Oh, in the fall, “the 92nd Street Y will bring its hip uptown Makor arts and culture programs down to Tribeca.” Makor is so hip it couldn’t survive uptown where “there are more Jews per square inch than some parts of Israel,” but we’re supposed to believe that in Tribeca, where there are far fewer Jews, Makor will thrive. We’re told of several other arts and culture options in Soho-Tribeca.

Look, I love Jewish arts and culture as much as the next guy, and probably more than most, but no Jewish neighborhood in New York ever thrived for long based on art but absent any day schools or serious big-time shuls appealing to the affiliated. That’s right, the affiliated.

Art won’t make the unaffiliated affiliate. It won’t make too many people into serious Jews. I love James Joyce, the Boys of the Lough and the Clancy Brothers but that won’t make me Irish. I can tell you lyrics to Leadbelly and The Temptations but that won’t make me vote for Obama. The Lower East Side had the greatest Yiddish theater but the Yiddish theater closed and the Lower East Side shuls are still open for davening.

I don’t think of myself denominationally – as Yitz Greenberg says, “I don’t care what denomination you are as long as you’re ashamed of it” – but I’ve never really been sold on shuls that get too cute about being post-denominational. A synagogue’s denomination tells me what to expect. It tells me the shul has some basic theological coherence.

Of course, I wish Soho-Tribeca all the best and I admire what the people there are trying to build, but to tell me that this is already one of the “Top Ten Jewish Neighborhoods” is just silly, if not insulting to both readers and at least 30 other Jewish neighborhoods in the New York, New Jersey and Connecticut that are not “raw and unformed” but terrific places to live and find community.

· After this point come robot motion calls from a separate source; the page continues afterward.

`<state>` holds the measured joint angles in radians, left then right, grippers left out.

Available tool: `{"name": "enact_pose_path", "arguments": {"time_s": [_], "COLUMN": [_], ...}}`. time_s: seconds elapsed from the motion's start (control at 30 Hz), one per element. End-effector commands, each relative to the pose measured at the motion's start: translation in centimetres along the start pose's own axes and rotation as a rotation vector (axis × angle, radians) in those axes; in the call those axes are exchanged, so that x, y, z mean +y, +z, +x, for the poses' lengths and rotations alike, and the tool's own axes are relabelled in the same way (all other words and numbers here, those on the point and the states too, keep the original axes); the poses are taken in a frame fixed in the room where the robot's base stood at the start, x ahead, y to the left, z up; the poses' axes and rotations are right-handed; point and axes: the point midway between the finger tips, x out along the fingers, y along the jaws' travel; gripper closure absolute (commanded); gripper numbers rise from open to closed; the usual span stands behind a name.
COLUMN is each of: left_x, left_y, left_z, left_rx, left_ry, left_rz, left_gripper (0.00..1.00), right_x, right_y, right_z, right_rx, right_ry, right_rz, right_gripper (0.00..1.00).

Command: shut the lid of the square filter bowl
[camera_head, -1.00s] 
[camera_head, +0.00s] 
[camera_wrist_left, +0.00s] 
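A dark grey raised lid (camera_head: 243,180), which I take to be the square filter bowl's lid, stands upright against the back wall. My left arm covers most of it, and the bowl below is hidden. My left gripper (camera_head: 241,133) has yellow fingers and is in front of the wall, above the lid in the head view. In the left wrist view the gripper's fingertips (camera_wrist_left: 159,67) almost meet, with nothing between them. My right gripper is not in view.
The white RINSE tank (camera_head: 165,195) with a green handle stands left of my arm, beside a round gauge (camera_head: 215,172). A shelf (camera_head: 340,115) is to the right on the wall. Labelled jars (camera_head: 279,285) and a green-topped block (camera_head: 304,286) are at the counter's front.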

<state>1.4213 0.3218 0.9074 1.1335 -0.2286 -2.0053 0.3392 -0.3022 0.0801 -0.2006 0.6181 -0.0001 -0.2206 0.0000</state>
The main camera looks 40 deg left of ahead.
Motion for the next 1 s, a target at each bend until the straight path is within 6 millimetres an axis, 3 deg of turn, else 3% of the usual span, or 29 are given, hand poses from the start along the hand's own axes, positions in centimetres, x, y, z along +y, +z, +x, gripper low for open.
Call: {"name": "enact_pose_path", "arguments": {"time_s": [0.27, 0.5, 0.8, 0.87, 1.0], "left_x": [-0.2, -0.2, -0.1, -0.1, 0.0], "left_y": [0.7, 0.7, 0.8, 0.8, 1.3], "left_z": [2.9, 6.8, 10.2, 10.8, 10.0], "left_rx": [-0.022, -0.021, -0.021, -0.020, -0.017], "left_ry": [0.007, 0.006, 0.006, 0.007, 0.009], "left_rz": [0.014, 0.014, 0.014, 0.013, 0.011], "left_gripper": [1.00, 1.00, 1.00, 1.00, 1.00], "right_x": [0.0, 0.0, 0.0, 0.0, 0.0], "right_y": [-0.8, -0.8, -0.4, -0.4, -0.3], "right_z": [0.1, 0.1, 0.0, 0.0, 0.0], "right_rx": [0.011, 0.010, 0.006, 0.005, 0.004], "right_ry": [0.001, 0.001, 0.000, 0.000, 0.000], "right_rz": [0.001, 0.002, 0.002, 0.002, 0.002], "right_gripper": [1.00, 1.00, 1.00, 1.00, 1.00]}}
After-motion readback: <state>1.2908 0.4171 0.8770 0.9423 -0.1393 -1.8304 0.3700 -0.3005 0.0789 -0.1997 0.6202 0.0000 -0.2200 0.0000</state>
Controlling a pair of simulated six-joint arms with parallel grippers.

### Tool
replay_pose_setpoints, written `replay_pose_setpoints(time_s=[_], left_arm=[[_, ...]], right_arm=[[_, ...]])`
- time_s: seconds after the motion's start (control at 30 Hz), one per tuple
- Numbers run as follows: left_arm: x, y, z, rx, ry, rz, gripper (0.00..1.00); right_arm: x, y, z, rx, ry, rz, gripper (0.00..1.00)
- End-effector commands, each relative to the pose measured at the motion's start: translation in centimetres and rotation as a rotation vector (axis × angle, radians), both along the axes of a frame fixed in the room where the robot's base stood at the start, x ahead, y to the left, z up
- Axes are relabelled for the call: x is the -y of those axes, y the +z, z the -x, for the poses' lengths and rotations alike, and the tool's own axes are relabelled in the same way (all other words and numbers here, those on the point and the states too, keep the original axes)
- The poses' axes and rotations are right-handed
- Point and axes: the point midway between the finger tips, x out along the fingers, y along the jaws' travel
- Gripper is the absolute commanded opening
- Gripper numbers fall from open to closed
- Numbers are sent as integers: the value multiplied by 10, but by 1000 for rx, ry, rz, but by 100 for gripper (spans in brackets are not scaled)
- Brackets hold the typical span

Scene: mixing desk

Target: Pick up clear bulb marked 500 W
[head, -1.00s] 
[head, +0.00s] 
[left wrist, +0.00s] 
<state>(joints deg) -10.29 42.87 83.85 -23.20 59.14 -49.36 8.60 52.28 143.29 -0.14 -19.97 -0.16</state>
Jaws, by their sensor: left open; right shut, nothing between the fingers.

There’s another list in the new issue of “Jewish Living,” a guide to salami. The third best salami is “completely not kosher.” Thanks, pal.
That’s why I need a Jewish magazine, to help me find non-kosher meat, sure.

If “Jewish Living” made a list of the kind of Jewish reader they seem to have little use for, I’m their man: I’m kosher, I’m affiliated, I give a damn.

Of course, most Jews aren’t and don’t. I get it. Any kind of Jew is worth a loving look. A general newspaper or magazine would do a story on any of Abraham Lincoln’s descendents, even if none of them were interested in politics. A Jewish newspaper or magazine can justify a story on any of Father Abraham’s descendents, even if none of them were interested in God. I’m fine with that.

I almost never pass a baseball field where I don’t stop to watch and even pick a team. I almost never see a new Jewish newspaper or magazine that I don’t root for.

But I don’t get where “Jewish Living’s” kind of Jewish journalism is going. You don’t see football magazines aimed at people who aren’t really interested in football, or cooking magazines aimed at people who prefer eating in Wendy’s.

It’s hard to figure a specialty magazine aimed at people who don’t think the specialty is all that special.